• _What is being asked_: Copy every line that mentions the word "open".
— start —
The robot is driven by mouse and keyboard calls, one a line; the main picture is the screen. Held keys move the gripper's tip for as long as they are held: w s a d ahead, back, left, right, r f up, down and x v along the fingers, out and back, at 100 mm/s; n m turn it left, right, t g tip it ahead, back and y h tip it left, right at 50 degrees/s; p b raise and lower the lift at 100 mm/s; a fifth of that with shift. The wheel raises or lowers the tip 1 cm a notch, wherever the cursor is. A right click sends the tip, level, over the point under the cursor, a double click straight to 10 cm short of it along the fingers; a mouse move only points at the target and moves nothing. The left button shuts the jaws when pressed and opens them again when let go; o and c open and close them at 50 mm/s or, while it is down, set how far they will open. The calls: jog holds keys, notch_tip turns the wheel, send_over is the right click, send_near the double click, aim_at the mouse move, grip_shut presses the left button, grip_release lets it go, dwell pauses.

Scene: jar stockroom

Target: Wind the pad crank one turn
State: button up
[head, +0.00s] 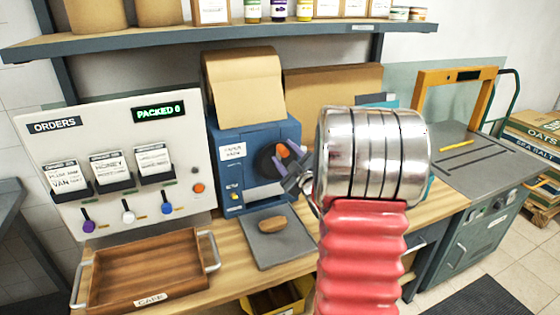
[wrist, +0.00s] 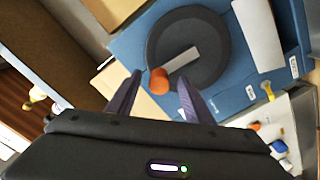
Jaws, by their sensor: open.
— end —
• _Answer to the problem_:
The robot is driven by mouse and keyboard calls, one a line; the main picture is the screen. Held keys move the gripper's tip for as long as they are held: w s a d ahead, back, left, right, r f up, down and x v along the fingers, out and back, at 100 mm/s; n m turn it left, right, t g tip it ahead, back and y h tip it left, right at 50 degrees/s; p b raise and lower the lift at 100 mm/s; a fifth of that with shift. The wheel raises or lowers the tip 1 cm a notch, wherever the cursor is. A right click sends the tip, level, over the point under the cursor, a double click straight to 10 cm short of it along the fingers; a mouse move only points at the target and moves nothing. The left button shuts the jaws when pressed and opens them again when let go; o and c open and close them at 50 mm/s or, while it is down, set how far they will open. The calls: jog holds keys, notch_tip turns the wheel, send_over is the right click, send_near the double click, aim_at the mouse move, grip_shut presses the left button, grip_release lets it go, dwell pauses.
Jaws, by their sensor: open.

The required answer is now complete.